Klick will be competing this month where she will create a project board and go through an interview process with a panel of judges and a Q&A session.
For Klick the most rewarding part about being involved in student agriculture is that at the end of the day there is more of a reward than just a grade.
“In most classes kids take, they are given a curriculum, they do the work, they get a grade pretty much directly based on how many hours they put into their work. In Ag classes you are doing more than just turning work in for a grade. Kids are directly involved in the ag community,” she said. “Whether it’s a project like this, animals, or learning leadership skills, you ultimately end up with an overall sense of accomplishment that you don’t necessarily get from other classes.”
She added that the most challenging aspect can be the time commitment and being challenged out of your comfort zone.
“I probably would have not been pushed out of my comfort zone in these ways and therefore wouldn’t have known my true abilities. In the end the rewards have always won out over the challenges,” Klick said.
According to Klick she’d like to further pursue agriculture and sustainable science through her upcoming junior internship.
“I have requested to be placed with an environmental engineer to explore that side of science if possible,” Klick said. “Only time will tell if this leads to further ideas on what I want to eventually study in college.”
However, Klick isn’t the only student who is passionate about continuing work in sustainability and agriculture.
Wesley Hunt, who has been an agriculture teacher at Healdsburg High School for seven years and an FFA advisor for 10, said the school is seeing a lot of students who decide to walk down the agriculture path.
“We have tracked our students after graduation each year, and 50% either go into the industry or ag majors at a university. As our classes get bigger we see that percentage growing,” Hunt said.
Last year the graduating senior class was small, but 60% of its agriculture students ended up pursuing the industry or choosing an ag-related major.
Hunt said former students who now work in vineyard management often return to the high school to discuss the role with students.
And while farm employment only makes up 2.1% of the county’s workforce — according to figures from the 2016 Sonoma County Economic and Development Board economic and demographic profile report — the industry has long been known as one of the leading sectors, bringing in a total of $1.1 billion in production value in 2018, according to the county economic and development board.
For Klick, whose family works in the agriculture industry, joining the ag program in high school wasn’t something she always planned for.

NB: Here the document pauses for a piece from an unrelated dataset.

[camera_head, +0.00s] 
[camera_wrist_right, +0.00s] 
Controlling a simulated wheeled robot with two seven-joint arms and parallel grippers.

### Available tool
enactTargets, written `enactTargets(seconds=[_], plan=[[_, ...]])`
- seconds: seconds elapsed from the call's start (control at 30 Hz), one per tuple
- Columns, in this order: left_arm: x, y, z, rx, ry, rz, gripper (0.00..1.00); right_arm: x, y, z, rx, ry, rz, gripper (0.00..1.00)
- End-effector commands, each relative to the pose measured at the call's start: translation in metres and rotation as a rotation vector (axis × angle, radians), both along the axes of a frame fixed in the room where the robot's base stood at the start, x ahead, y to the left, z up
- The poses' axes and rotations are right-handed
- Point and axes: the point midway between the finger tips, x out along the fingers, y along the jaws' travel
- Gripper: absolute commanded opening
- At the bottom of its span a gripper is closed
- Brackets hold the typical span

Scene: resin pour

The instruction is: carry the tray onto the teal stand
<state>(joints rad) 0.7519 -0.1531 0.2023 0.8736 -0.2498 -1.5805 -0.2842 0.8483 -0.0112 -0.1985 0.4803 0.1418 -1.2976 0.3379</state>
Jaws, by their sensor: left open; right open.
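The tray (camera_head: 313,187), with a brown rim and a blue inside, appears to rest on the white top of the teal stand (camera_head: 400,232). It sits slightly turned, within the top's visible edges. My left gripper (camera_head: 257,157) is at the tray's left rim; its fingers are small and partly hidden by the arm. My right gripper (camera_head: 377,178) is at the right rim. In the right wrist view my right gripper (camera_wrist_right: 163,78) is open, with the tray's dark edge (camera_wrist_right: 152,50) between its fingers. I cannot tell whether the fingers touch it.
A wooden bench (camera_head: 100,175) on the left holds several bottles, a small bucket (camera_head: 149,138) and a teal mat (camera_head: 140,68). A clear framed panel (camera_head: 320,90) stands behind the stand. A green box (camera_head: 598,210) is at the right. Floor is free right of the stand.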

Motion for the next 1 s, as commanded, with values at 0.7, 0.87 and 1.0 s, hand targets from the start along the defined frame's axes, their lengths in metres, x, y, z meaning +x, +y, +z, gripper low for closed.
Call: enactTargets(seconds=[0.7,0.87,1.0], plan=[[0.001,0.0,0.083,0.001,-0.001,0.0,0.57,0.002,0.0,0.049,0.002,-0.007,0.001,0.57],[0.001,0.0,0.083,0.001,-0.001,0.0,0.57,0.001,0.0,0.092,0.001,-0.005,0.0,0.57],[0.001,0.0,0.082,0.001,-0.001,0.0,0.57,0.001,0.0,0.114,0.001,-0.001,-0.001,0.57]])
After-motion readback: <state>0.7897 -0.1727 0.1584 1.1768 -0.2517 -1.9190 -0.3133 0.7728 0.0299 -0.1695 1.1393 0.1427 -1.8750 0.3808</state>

“I didn’t get interested in agriculture myself until my freshman year of high school. I went to elementary schools that didn’t necessarily promote agriculture so I really didn’t think about it. At that time it was just something my dad did for work. At my freshman year orientation, a friend of my sisters, who was very involved in FFA, approached me about what classes I would be signing up for. They were having kids spin a wheel for candy or, if you were lucky enough, some cool FFA swag. When she saw that I was planning on following in my siblings footsteps of the traditional science classes she was more than enthusiastic about sharing all the reasons why I should go the ag route at Healdsburg High School instead. It was a bit of a leap,” Klick said.
Ag in the classroom
While there is a specific agricultural curriculum, such as sustainable agriculture, soil science, advanced ag, agriculture business, farm-to-table and viticulture, each student has to complete their own supervised agricultural project, which is where Klick got started on her sugar study.

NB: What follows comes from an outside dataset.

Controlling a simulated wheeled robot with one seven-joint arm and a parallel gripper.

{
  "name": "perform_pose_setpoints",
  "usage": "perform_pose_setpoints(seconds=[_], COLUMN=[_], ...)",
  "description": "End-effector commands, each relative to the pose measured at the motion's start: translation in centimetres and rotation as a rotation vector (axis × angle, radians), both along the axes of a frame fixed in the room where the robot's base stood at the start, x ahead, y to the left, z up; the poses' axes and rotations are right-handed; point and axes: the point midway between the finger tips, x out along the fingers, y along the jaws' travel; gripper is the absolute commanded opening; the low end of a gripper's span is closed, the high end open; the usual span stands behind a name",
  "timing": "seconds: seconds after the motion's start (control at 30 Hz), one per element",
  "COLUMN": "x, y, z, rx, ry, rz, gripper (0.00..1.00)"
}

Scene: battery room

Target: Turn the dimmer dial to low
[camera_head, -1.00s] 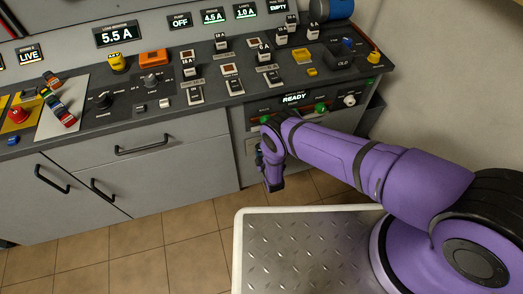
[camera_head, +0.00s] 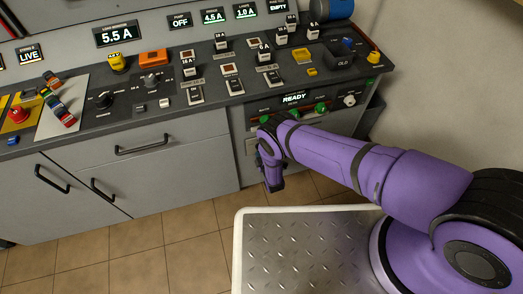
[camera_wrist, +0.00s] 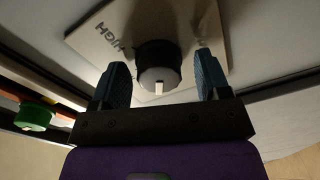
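The dimmer dial (camera_wrist: 158,54) is a round dark knob with a paler grey face and a white pointer mark, in the wrist view. It sits on a tan plate (camera_wrist: 96,30) that bears the word HIGH to the left of the knob. My gripper (camera_wrist: 160,58) is open, with one blue-grey finger on each side of the dial and gaps visible between. In the head view my gripper (camera_head: 271,178) hangs low in front of the cabinet, and I cannot make out the dial there. The rest of the plate's lettering is not readable.
A green knob (camera_wrist: 33,117) lies left of my gripper in the wrist view. In the head view, a front panel with a READY display (camera_head: 294,98) and green knobs (camera_head: 320,107) is just above my arm. The counter (camera_head: 120,100) holds several switches. Floor tiles (camera_head: 140,235) are clear.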

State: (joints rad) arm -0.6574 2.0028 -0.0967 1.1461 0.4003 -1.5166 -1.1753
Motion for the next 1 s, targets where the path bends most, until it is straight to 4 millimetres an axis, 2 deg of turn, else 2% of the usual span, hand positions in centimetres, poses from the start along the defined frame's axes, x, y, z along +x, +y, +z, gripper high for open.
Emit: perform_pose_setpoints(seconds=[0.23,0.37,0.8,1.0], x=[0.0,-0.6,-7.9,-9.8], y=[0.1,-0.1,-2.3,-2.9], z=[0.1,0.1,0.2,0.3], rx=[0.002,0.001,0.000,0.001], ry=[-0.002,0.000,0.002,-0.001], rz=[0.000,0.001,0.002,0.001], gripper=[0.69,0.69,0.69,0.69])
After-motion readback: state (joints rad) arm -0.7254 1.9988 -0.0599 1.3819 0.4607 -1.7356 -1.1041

“Every student has a supervised ag project, students self-select what they do,” Hunt said.
She said many choose to raise animals for the local FFA fair and others often have jobs directly related to the wine industry.
“Every student in the fall does an agriscience project that utilized the resources in Healdsburg,” Hunt explained.
Last year, the high school even had a vineyard put in for more hands-on work opportunities.
The vineyard has three varietals: cabernet, merlot and petit verdot.
With these three varietals the class will make a heavy cab blend, according to Hunt.
Hunt said even if students don’t end up pursuing agriculture, the lessons learned through class can still be beneficial for the future.
“The biggest impact on kids is learning about where their food comes from. Students learn how to be a better consumer and make more informed choices even if they do not pursue ag as a job,” Hunt said.
As far as FFA, she said kids can learn good leadership skills
“They’ll gain skills that will make them a better citizens,” Hunt said.